イングランドに戻ってから、私はいつも「日本のレベルは?」と聞かれる。
答えはいつも同じだ。日本のサッカーはファンタスティックで、選手たちはみなテクニシャンだ。誰が相手でもボールをキープできる。問題は、日本代表がいつも信念を欠いてきたことだ。彼らはとにかく代表に選ばれるだけで満足する。それが日本にいた時の不満だった。
私は日本が今回のワールドカップで活躍し、結果を残すところを心から見たいと思っている。日本で6年間を過ごしたから、一緒にプレーし、対戦した選手たちに、誇りに思えるようなことを望んでいる。
Jリーグでは、試合に負けても次があるじゃないかという空気を感じた。私はそういう心構えが好きではない。それでも、日本人選手の多くがそういう考え方だと思う。サッカーだけのことじゃない。文化的なことなのだ。
日本には、新卒で就職し、キャリアを通じて同じ会社で続ければいいというサラリーマン文化がある。サッカー選手とはまったく異なるが、心持ちは同じ。何かに向かっていくよりも、何かを守っていくということだ。
そんな姿勢が見られたのは、2-3の劇的な逆転負けを喫した2018年ワールドカップのベルギー戦だ。2-0とリードした日本は、それまでと同じプレーを続けるべきだった。だが、彼らはリードを守ろうとした。ベルギーのような強豪国を相手にそんなことをしてはいけない。
ワールドカップ予選は日本にとって簡単だ。対戦相手は日本の選手たちにはまったく及ばない。学校へ行く子どもに「おめでとう」と言う親はいないだろう。ただ通学しているだけだ。日本人は当然のことに大騒ぎしている。
カタールW杯では欧州の強豪であるスペインやドイツと同組という厳しい組み合わせだ。それでも日本にグループステージ突破のチャンスはある。久保建英、三笘薫、南野拓実、そして鎌田大地と、日本にはクオリティーがある。やれるはずだ。必要なのは、森保一監督が彼らの力を引き出すことだ。
今回のワールドカップのオランダを見てほしい。歴史はオランダが上でも、個々のタレントで言えば、日本と非常に近いレベルだ。恐れることなく、ドイツとの初戦に向かってほしい。
日本代表の最大の弱点は守備だが、冨安健洋は素晴らしい選手だ。アーセナルでの彼は本当にいい。とても安定しており、フィジカルも強く、前に出るのがうまい。右SB、左SB、そして3バックのCBもこなせる。

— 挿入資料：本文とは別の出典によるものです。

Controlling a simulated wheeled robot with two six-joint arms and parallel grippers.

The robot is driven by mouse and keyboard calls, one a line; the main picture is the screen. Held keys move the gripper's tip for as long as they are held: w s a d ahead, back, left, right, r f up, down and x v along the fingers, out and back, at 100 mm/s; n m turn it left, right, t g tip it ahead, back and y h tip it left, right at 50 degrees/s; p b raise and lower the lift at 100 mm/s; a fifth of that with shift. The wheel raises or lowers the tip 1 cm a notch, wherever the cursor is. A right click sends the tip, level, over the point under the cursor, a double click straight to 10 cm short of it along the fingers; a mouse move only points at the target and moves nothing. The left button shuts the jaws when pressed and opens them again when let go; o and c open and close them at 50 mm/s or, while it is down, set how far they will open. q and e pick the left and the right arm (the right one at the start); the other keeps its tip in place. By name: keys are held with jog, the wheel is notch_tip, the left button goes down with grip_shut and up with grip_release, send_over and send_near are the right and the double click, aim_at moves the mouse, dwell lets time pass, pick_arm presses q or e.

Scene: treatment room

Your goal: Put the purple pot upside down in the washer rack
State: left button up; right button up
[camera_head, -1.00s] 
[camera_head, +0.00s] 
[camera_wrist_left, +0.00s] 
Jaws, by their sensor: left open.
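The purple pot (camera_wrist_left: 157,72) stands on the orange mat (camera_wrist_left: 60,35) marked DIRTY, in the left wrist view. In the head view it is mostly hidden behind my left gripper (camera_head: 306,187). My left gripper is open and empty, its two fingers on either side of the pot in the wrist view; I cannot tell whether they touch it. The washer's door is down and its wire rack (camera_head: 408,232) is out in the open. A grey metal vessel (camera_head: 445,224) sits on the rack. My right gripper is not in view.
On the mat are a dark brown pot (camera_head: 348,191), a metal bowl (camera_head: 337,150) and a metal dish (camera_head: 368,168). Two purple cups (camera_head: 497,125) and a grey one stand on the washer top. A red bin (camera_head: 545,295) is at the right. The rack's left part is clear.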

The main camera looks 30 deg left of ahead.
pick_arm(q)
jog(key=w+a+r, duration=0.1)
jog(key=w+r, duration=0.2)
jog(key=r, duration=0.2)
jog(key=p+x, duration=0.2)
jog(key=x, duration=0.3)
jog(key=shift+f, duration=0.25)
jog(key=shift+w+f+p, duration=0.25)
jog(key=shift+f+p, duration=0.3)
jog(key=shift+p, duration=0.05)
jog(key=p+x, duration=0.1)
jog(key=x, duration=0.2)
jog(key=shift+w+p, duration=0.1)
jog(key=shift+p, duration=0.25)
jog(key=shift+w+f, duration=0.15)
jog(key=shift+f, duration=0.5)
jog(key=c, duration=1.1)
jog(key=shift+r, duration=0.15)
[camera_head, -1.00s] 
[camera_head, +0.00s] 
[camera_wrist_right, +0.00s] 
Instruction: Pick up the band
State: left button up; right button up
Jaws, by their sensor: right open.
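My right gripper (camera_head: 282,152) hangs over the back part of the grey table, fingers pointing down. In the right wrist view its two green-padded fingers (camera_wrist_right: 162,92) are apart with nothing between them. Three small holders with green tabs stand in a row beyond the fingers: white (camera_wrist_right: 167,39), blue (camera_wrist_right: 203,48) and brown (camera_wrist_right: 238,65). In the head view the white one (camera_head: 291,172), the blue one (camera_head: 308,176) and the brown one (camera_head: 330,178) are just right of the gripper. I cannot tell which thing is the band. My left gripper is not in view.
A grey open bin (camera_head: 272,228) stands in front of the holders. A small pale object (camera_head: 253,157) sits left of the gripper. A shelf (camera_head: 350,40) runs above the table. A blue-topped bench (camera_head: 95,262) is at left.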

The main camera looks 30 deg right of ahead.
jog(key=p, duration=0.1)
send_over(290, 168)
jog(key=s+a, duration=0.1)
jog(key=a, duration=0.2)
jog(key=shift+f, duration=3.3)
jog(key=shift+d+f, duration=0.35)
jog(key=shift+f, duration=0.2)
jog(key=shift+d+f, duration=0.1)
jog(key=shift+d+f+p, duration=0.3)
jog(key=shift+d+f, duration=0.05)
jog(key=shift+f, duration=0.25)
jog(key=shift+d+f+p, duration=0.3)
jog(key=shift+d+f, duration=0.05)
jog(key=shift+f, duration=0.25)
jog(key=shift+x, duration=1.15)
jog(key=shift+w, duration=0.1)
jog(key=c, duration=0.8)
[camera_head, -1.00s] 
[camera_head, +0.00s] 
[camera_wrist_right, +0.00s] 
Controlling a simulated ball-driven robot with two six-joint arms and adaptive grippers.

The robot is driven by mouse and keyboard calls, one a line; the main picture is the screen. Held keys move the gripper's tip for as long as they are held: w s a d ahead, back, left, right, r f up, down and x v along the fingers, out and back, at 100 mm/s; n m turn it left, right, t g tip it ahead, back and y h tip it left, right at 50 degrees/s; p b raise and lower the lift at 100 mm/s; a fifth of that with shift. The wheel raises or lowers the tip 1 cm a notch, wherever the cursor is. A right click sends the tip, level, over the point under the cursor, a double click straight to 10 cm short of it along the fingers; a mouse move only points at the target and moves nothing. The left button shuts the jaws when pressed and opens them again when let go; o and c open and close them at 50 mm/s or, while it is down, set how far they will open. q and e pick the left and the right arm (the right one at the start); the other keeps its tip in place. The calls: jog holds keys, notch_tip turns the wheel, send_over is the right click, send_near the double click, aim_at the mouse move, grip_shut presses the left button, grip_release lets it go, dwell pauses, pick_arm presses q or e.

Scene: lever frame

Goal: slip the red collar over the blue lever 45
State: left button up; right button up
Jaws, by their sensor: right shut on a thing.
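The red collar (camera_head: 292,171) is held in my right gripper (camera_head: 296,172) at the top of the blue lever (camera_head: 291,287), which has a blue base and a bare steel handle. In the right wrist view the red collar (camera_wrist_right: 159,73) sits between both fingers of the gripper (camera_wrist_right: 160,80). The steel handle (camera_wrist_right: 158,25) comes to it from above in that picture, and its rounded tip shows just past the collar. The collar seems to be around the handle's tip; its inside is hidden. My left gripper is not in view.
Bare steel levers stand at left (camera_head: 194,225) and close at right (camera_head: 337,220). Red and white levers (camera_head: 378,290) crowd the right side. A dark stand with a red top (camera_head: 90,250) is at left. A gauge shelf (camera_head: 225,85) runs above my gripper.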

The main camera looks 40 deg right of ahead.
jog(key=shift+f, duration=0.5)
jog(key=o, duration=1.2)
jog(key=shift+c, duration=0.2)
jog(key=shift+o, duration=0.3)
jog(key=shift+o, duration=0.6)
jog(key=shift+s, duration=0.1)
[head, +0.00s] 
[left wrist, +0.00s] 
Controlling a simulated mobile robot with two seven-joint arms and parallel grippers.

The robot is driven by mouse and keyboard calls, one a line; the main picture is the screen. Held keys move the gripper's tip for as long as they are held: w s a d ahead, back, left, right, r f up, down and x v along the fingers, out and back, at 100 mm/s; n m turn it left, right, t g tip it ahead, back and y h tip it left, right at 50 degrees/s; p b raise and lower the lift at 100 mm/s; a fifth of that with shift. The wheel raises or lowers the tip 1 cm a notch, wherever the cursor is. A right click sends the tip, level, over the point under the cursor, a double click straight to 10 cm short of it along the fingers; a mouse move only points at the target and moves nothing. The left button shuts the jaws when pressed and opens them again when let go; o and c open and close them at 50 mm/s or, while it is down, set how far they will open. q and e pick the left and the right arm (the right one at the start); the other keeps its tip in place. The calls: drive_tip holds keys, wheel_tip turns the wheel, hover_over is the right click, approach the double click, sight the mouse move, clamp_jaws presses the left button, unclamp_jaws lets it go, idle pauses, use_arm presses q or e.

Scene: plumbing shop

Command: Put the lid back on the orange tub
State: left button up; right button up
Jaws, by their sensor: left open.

冨安には他のDFたちの手本となって欲しいし、最終ラインのコントロールを期待したい。彼が日本のベストだからだ。4バックで戦うなら、両SBのどちらかが中央に絞ることを望むだろうが、冨安はアーセナルでそれに慣れている。
そして攻撃陣に言いたいのは、「全力でプレーしてこい。試合を変えてこい。力を見せてこい」ということだ。
三笘はプレミアリーグで素晴らしいシーズンを過ごしている。鎌田はブンデスリーガでファンタスティックだった。次は代表で自分たちにやれることを見せてほしい。ワールドカップほど大きな舞台はないからだ。
おそらく、E組は大会で最も厳しいグループだ。ドイツ、スペイン、コスタリカは、いずれもリスペクトすべき国々である。初戦はドイツが日本をフィジカルで支配するかもしれない。だが、スペインに関して同じことは言えないはずだ。コスタリカと比べると、個では日本の方が優れている。監督は第2戦で彼らに狙いを定めるべきだ。
グループステージで勝ち点4を挙げれば、おそらく突破できる。森保監督が目指すべきところだ。「我々の目標はベスト8で、それ以下では台無しだ」と、野心を見せなければならない。